Leticia Pérez y Izaskun Etxebarria

Gonzalo Biffarella, musician and composer, is professor at the National University of Córdoba (Argentina), and one of Argentina's most renowned specialists in electro-acoustic music. His multidisciplinary focus is evident in multimedia and digital art productions, on which he collaborates with performers, video artists, dancers, etc.

LETICIA PÉREZ/IZASKUN ETXEBARRIA:
Given that your education focused on music, how did you come to connect visual and plastic arts with theater arts?

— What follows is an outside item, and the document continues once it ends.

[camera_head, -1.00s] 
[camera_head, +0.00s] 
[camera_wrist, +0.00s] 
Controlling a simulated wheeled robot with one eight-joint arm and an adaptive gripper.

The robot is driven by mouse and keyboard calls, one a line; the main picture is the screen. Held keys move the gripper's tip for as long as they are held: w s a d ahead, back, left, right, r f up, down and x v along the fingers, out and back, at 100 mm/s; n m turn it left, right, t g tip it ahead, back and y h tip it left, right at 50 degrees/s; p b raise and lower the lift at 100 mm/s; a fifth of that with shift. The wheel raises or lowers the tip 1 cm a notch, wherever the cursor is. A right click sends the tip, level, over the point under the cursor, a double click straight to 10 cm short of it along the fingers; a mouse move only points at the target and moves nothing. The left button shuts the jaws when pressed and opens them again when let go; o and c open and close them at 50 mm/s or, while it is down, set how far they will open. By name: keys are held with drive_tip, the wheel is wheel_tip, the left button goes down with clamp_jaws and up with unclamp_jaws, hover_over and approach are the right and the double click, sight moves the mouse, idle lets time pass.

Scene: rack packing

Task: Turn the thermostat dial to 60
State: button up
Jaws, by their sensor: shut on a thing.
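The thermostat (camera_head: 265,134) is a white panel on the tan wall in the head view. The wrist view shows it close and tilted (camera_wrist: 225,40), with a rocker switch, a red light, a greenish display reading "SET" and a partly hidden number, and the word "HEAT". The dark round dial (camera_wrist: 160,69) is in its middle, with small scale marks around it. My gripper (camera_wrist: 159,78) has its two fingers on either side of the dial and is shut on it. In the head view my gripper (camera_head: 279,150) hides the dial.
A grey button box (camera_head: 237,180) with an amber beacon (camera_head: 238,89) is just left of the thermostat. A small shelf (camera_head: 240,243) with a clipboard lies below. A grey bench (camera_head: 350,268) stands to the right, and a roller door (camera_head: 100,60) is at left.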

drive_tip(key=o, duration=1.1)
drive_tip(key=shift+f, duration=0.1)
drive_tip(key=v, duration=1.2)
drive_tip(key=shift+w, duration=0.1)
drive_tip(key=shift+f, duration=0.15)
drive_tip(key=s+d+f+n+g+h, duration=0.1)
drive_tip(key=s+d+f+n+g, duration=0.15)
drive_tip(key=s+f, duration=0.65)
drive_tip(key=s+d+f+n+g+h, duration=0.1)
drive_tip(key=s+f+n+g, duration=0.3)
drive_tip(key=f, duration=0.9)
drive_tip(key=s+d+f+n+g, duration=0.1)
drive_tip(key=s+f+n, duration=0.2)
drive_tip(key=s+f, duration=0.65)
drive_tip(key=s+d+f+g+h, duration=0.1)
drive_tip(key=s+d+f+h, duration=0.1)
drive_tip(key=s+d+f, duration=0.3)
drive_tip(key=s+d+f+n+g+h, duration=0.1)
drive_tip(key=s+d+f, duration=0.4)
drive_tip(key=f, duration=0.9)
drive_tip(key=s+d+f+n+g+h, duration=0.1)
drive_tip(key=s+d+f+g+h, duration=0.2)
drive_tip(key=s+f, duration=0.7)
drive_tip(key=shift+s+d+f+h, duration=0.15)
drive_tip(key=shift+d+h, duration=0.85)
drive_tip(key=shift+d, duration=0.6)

GONZALO BIFFARELLA : I've been working for several years in the area of electro-acoustic music, through which I discovered digital art. The idea of sound's physicality really interested me; the possibility of working with materials. Just as scientists have explored matter, we can penetrate sound thanks to digital techniques.
I discovered the world of sound and I realized that, beyond abstract electro-acoustic music, there was another major role that sound plays in our society. I'm referring to its semantic aspect, to the contents related to the everyday world, with social and political questions. I had the luck to win an award from WDR 3 radio in Cologne (Germany) and to be able to work with Klaus Schöning, who had produced Mauricio Kagel and John Cage . That opened my mind in a big way. He insisted that artists go beyond what they think they can do. My interest in images and visual matter encouraged me to experiment with electronic media. In general, I try to use the same procedures that I apply to sound, as much for what I call “micro-operations,” that is, sculpting small sounds, as for working with images and “macro-operation” procedures, and finally, for linking them. It's what I call a “network of configurable objects.”